For an assignment, I am required to estimate pi in Erlang using the Montecarlo method, but with a specified number of actors and iterations. I have a working version (adapted from https://programmingpraxis.com/2009/10/09/calculating-pi/) that does not use concurrency and thus takes one argument, N = number of iterations (points). I am trying to add to it by creating another montecarlo() function that takes two arguments, N = # of iterations and X = # of actors. I am having trouble figuring out how to use a (pseudo)loop to spawn each actor.

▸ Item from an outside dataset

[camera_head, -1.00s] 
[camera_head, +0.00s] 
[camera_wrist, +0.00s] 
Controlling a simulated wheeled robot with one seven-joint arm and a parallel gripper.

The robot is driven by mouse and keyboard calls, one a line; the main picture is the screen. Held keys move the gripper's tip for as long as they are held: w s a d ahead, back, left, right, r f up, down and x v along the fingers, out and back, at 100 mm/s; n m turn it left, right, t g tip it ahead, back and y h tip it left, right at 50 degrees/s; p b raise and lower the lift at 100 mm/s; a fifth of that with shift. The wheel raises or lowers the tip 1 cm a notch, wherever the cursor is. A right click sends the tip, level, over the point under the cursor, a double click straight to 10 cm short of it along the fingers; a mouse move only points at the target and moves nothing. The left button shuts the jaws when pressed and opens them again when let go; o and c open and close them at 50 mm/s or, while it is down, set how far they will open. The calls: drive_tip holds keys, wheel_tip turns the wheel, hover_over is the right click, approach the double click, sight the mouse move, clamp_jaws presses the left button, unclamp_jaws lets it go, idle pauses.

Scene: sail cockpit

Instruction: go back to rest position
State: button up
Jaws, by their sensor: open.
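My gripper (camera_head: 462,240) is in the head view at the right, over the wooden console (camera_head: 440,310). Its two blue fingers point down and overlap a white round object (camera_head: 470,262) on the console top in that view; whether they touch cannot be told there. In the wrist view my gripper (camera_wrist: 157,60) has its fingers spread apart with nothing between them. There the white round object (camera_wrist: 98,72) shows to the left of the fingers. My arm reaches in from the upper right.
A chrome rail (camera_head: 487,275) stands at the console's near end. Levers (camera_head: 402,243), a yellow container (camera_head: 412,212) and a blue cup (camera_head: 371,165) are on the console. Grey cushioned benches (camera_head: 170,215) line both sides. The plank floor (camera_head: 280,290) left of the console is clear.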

The previous version returns the pi estimation, but after I figure out the spawning, I assume I would have to average the return values from each actor for the final pi estimation.
Here is what I have:
-module(pi).
-export([montecarlo/1, montecarlo/2]).
montecarlo(N, X)->
NumIterPerActor = N div X,
%io:fwrite("Number of actors = ~w~n",[X]),
%io:fwrite("Number of iterations per actor = ~w~n",[NumIterPerActor]),
lists:seq(1, X),
spawn(pi, montecarlo, [NumIterPerActor]).
montecarlo(N)->
montecarlo(N,0,0).
montecarlo(0,InCircle,NumPoints)->
PiEst = 4*InCircle / NumPoints,
io:fwrite("Pi = ~w~n", [PiEst]);
montecarlo(N,InCircle,NumPoints)->
Xcoord = rand:uniform(),
Ycoord = rand:uniform(),
montecarlo(N-1,if Xcoord*Xcoord + Ycoord*Ycoord < 1 -> InCircle + 1; true -> InCircle end,NumPoints + 1).
From researching the problem, I have seen using map(), but to my understanding, you are creating a new function inside of map(), rather than using ones already implemented.
EDIT:
I didn't receive any suggestions before the deadline (my fault for waiting so long), so I sought help from a classmate and came up with a recursive solution:
-module(pi).
-export([montecarlo/1, montecarlo/2, assign/3, compute/2, addPi/3]).
montecarlo(N, X)->
NumIterPerActor = N div X, %number of iterations for each actor
io:fwrite("Number of actors = ~w~n",[X]),
io:fwrite("Number of iterations per actor = ~w~n",[NumIterPerActor]),
%Actors = lists:seq(1, X), %generate desired number of actors
%Pi1 = spawn(pi, montecarlo, [NumIterPerActor]),
%Pi2 = spawn(pi, montecarlo, [NumIterPerActor]).
ReceiverID = spawn(pi, addPi, [0, X, X]),
assign(ReceiverID, X, NumIterPerActor).
assign(ReceiverID, 1, Iter)->
spawn(pi, compute, [Iter, ReceiverID]);
assign(ReceiverID, X, Iter)->
spawn(pi, compute, [Iter, ReceiverID]),
assign(ReceiverID, X-1, Iter).
compute(Iter, ReceiverID)->
Est = montecarlo(Iter),
ReceiverID ! {Est}.
addPi(Pies, X, 0)->
FinalPi = Pies/X,
io:fwrite("Pi = ~w~n", [FinalPi]);
addPi(Pies, X, Rem)->
receive
{Estimate} ->
addPi(Pies+Estimate, X, Rem-1)
end.
montecarlo(N)->
montecarlo(N,0,0).
montecarlo(0,InCircle,NumPoints)->
4*InCircle / NumPoints;
%io:fwrite("Pi = ~w~n", [PiEst]);
montecarlo(N,InCircle,NumPoints)->
Xcoord = rand:uniform(),
Ycoord = rand:uniform(),
montecarlo(N-1,if Xcoord*Xcoord + Ycoord*Ycoord < 1 -> InCircle + 1; true -> InCircle end,NumPoints + 1).
The lists:foreach/2 seems like a good fit when you need to do something iteratively with side effects such as spawning a process.
You could map/2 the NumIterPerActor into a IterList list and use foreach/2 to spawn the processes iteratively over it.
montecarlo(N, X) ->
NumIterPerActor = N div X,
IterList = lists:map(fun(_) -> NumIterPerActor end, lists:seq(1, X)),
lists:foreach(fun(IPA) -> spawn(?MODULE, montecarlo, [IPA]) end, IterList).
To answer your last question, note that inside map/2 or foreach/2 you could wrap any function call inside a lambda function and pass the relevant arguments to it.